• [TASK OBJECTIVE]: Repeat exactly, and only, the lines below starting at the line that contains "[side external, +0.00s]" and ending at the line that contains "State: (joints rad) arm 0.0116", inclusive of both.

Data entries:

----

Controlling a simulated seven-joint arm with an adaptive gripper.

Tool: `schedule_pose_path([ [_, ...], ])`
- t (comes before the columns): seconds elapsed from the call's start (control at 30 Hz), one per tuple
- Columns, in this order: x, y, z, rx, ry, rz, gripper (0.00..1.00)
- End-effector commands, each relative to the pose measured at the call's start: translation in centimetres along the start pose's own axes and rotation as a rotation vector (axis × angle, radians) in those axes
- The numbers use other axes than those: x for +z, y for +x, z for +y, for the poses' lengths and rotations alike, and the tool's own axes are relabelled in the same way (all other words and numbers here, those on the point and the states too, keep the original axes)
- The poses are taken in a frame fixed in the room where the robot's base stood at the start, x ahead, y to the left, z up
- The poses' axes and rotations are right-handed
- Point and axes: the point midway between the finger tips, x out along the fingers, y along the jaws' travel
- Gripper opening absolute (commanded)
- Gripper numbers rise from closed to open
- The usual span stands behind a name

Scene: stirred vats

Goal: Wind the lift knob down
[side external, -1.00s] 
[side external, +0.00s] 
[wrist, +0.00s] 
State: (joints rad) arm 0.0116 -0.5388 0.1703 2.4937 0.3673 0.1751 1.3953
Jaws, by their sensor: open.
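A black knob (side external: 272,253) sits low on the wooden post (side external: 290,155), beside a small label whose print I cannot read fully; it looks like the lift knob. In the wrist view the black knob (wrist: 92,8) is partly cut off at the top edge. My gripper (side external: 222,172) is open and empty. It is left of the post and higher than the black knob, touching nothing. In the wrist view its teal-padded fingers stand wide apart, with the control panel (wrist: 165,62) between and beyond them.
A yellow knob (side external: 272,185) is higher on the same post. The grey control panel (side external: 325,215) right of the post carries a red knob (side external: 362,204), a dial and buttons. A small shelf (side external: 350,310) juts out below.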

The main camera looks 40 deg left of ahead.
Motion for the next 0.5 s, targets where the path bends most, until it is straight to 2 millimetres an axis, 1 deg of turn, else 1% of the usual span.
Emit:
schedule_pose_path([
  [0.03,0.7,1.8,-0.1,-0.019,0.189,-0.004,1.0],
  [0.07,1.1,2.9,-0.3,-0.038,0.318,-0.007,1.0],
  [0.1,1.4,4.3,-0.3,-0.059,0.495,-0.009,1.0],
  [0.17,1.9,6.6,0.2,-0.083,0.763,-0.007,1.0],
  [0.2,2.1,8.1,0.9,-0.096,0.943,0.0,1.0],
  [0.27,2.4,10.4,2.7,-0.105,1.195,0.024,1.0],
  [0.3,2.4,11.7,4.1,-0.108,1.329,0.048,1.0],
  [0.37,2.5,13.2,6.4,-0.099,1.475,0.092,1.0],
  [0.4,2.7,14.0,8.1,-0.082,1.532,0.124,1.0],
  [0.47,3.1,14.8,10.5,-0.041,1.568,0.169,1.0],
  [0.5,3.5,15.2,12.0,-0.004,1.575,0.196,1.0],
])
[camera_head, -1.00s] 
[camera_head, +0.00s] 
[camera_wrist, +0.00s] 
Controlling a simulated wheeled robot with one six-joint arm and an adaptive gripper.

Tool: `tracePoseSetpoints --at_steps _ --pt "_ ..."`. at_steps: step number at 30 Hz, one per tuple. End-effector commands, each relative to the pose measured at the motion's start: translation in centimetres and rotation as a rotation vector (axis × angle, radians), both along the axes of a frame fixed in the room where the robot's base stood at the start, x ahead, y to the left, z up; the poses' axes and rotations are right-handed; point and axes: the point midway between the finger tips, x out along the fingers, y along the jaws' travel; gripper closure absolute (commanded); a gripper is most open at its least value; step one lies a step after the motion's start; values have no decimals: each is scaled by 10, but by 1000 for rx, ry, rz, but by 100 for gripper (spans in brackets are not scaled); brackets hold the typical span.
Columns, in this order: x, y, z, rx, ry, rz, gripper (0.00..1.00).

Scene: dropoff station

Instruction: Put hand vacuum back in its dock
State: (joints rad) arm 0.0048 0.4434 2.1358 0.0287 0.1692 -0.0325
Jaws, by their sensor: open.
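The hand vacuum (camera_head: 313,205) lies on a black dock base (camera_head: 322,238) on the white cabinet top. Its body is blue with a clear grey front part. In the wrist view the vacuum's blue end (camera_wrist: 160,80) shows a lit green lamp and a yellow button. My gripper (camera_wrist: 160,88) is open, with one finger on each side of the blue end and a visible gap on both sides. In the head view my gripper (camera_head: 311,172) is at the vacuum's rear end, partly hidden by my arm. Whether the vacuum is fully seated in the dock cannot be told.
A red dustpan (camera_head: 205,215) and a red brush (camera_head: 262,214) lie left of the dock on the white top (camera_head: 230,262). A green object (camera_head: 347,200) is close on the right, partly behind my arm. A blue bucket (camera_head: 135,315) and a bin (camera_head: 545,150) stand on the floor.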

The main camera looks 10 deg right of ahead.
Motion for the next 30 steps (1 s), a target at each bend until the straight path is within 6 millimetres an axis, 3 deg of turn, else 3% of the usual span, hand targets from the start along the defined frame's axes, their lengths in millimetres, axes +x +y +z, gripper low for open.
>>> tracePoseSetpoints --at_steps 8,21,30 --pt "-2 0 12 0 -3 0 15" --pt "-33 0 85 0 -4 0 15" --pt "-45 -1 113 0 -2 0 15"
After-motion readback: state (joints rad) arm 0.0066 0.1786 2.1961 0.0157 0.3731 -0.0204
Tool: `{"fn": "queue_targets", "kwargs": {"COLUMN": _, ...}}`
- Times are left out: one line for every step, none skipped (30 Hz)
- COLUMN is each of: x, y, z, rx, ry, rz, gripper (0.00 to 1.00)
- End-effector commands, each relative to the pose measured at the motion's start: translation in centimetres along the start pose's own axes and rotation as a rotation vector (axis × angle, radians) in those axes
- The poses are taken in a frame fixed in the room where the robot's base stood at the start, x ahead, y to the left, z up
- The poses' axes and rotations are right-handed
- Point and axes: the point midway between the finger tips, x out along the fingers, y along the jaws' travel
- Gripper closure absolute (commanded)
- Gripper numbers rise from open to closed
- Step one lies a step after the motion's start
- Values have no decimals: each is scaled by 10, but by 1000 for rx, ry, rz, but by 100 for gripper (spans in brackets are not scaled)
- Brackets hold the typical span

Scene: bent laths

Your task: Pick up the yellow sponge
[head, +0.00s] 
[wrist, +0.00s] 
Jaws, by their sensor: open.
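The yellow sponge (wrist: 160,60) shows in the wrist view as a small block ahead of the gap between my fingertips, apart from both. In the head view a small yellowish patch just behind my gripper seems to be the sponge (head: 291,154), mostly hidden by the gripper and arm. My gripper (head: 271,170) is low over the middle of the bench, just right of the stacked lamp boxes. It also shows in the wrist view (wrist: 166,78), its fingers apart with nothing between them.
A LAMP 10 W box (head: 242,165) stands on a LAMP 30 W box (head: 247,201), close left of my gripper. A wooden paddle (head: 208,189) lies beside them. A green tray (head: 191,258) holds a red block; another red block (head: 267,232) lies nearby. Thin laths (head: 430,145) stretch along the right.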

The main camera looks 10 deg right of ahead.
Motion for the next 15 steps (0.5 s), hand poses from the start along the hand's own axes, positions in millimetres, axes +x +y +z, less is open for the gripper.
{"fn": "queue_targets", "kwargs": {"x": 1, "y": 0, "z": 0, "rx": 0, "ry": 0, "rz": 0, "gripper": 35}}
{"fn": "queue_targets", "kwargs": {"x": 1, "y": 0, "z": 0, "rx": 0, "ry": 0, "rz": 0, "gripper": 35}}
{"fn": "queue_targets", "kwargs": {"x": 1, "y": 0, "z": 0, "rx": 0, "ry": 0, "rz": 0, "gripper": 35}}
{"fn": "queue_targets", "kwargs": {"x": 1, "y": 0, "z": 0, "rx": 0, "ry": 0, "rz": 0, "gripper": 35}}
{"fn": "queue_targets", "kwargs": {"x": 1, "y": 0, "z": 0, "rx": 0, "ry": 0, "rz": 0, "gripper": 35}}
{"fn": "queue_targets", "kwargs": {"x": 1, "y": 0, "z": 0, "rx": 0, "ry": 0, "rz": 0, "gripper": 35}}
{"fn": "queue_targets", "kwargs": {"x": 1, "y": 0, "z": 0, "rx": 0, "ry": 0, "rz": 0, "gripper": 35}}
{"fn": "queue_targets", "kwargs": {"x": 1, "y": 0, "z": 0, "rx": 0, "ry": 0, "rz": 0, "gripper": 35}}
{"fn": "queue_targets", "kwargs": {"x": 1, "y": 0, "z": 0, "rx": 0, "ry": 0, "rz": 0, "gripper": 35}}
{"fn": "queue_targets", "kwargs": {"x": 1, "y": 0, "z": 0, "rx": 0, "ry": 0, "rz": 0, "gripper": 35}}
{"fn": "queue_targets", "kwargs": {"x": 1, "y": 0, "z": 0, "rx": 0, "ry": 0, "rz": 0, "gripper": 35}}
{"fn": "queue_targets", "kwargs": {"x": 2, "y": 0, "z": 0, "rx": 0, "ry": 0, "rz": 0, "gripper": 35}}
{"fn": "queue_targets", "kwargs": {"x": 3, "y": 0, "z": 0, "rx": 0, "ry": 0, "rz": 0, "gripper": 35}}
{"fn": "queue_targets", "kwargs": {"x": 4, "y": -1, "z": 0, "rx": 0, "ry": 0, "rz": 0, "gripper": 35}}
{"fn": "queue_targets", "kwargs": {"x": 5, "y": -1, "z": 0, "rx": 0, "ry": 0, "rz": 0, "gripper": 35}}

----

• [OUTPUT FOR THIS EXERCISE]:
[side external, +0.00s] 
[wrist, +0.00s] 
State: (joints rad) arm 0.0116 -0.5388 0.1703 2.4937 0.3673 0.1751 1.3953

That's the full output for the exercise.